Das ist die berühmte Lokomotive
Die 1940 in Berlin gebaute Stromlinien-Schnellzugdampflok 01 1104 hat Geschichte geschrieben. Nach mehr als vier Millionen Kilometern Laufleistung stand sie rund 30 Jahre in Museen. Der englische Sammler Dr. Peter Beet kaufte den 2470 PS starken Kraftprotz Mitte der 1970er Jahre von der Deutschen Bahn und überführte die Lok auf die Insel ins Eisenbahnmuseum Steamtown Carnforth nach Nordengland. Dort stand der schwarze Riese rund 20 Jahre in einem der namhaftesten Eisenbahnmuseen des Kontinents bis der Verein „Faszination Dampf“ die Lok wieder nach Deutschland zurückholte – mit dem Ziel, die von Kohle auf Ölfeuerung umgebaute Lokomotive wieder fahrbereit zu machen.
Der Verein hauchte der fast schrottreifen Lok in den Eisenbahnwerkstätten Krefeld tatsächlich wieder neues Leben ein. Fünf Jahre sollte die Sanierung dauern, daraus wurden am Ende 14 Jahre bis die Lok nach Tausenden von Arbeitsstunden wieder aufs Gleis gesetzt wurde. Und die Begeisterung für den Zug war so groß, dass bei der Jungfernfahrt im Juni teilweise die Strecke gesperrt werden musste, weil so viele Schaulustige auf den Gleisen standen und sogar von Strommasten aus versuchten, Fotos der Lok zu schießen.

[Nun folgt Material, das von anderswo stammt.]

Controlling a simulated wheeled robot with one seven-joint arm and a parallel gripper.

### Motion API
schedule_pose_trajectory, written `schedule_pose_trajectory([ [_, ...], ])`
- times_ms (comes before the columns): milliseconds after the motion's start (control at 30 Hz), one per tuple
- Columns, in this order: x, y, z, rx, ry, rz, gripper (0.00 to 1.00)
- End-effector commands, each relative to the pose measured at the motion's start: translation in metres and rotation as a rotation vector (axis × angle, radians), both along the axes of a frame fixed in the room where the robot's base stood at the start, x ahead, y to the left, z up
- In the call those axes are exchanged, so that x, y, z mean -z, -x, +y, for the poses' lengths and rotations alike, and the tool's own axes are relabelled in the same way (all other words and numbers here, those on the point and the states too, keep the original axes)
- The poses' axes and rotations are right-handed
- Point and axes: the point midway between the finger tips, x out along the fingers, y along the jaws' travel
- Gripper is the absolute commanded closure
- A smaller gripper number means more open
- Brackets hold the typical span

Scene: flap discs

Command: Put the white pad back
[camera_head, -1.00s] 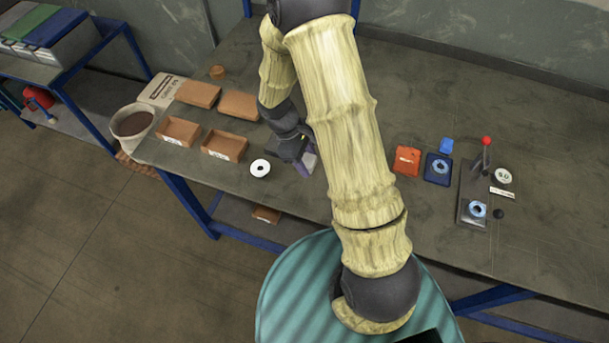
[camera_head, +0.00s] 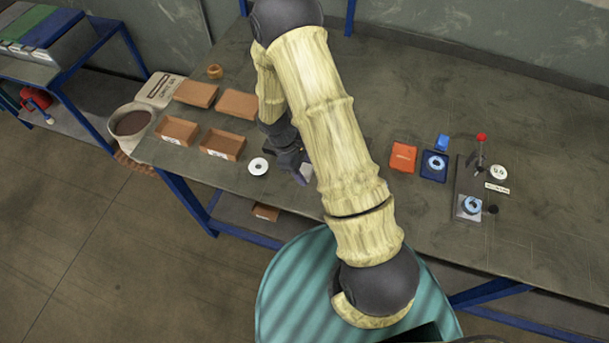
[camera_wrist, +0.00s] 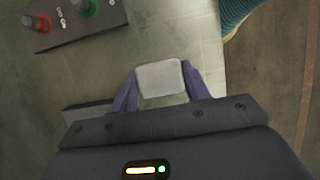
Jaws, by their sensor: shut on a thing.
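The white pad (camera_wrist: 161,77) is a small, pale block with rounded corners in the wrist view. It sits between the two purple fingers of my gripper (camera_wrist: 160,88), which is shut on it. In the head view my gripper (camera_head: 302,172) is low over the middle of the bench, just right of a white disc with a dark hole (camera_head: 258,166). My forearm hides part of the gripper there, and the pad is hard to make out. I cannot tell whether the pad touches the surface under it.
A control box (camera_wrist: 75,17) with red and green knobs shows in the wrist view. Several brown trays (camera_head: 222,146) stand left on the bench (camera_head: 450,80). To the right are an orange box (camera_head: 403,156), a blue holder (camera_head: 434,167) and a red-knobbed lever fixture (camera_head: 468,190).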

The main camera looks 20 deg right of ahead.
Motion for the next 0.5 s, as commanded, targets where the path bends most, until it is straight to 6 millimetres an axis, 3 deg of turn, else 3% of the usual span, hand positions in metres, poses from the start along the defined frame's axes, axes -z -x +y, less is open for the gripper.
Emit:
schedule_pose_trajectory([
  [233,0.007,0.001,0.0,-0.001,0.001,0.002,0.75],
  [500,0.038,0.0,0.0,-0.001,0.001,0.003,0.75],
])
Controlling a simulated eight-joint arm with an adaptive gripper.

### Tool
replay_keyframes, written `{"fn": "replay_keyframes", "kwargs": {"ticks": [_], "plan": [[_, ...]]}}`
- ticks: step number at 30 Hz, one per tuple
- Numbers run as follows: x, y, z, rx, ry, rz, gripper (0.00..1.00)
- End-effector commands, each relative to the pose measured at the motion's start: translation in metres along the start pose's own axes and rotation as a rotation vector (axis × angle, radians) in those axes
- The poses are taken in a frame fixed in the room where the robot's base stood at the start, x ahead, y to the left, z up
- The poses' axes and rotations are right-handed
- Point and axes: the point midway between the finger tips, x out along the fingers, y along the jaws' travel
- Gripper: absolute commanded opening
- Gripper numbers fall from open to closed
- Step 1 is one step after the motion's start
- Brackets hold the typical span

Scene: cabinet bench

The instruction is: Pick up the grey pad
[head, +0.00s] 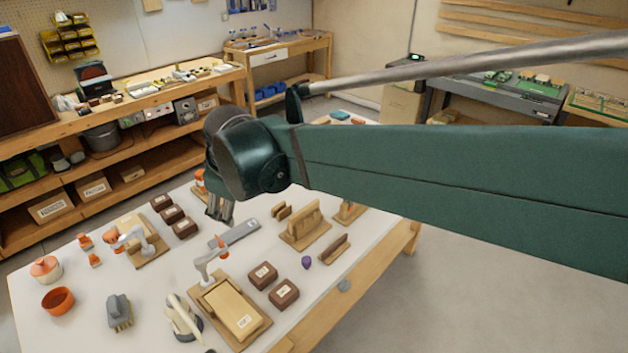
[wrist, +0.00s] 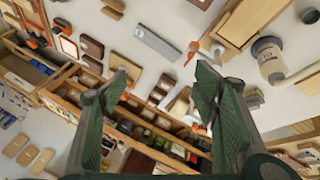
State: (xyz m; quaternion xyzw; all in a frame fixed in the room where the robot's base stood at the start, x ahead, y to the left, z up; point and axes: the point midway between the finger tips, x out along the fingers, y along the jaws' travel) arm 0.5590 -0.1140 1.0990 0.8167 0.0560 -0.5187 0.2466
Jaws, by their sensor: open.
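A flat, long grey pad (head: 234,235) lies on the white table, near its middle, in the head view. A flat grey bar (wrist: 158,44), which looks like the same pad, shows in the wrist view, beyond and between the fingertips. My gripper (head: 219,210) hangs above the table just up and left of the pad in the head view. In the wrist view my gripper (wrist: 161,70) has its two green fingers wide apart with nothing between them. The gripper is apart from the pad. My arm hides part of the table behind it.
Dark brown boxes (head: 172,214) stand left of the pad. An orange-and-white clamp on a wooden board (head: 257,329) stands in front of it. Wooden holders (head: 306,237) stand to the right. A grey brush-like thing (head: 118,311) and an orange bowl (head: 58,300) are at front left.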

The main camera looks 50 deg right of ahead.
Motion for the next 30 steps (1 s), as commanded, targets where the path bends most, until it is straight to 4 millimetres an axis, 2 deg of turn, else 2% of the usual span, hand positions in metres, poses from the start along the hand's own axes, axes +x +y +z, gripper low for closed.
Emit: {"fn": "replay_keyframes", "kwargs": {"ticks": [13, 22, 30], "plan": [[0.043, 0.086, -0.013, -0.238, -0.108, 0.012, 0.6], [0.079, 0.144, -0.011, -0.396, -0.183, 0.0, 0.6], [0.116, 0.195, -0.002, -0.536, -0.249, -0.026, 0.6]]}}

Am liebsten hätten die Eisenbahnfans übrigens die Tour in Kleve starten lassen, doch dort ist der Bahnhof schlicht zu klein. Denn die Schnellzugdampflok 01 1104 zieht – sehr zum Staunen der Besucher in Goch – zwölf Waggons. Sie fährt am Samstag über Kevelaer, Geldern, Aldekerk, Kempen, Krefeld, Neuss und Dormagen nach Rüdesheim am Rhein.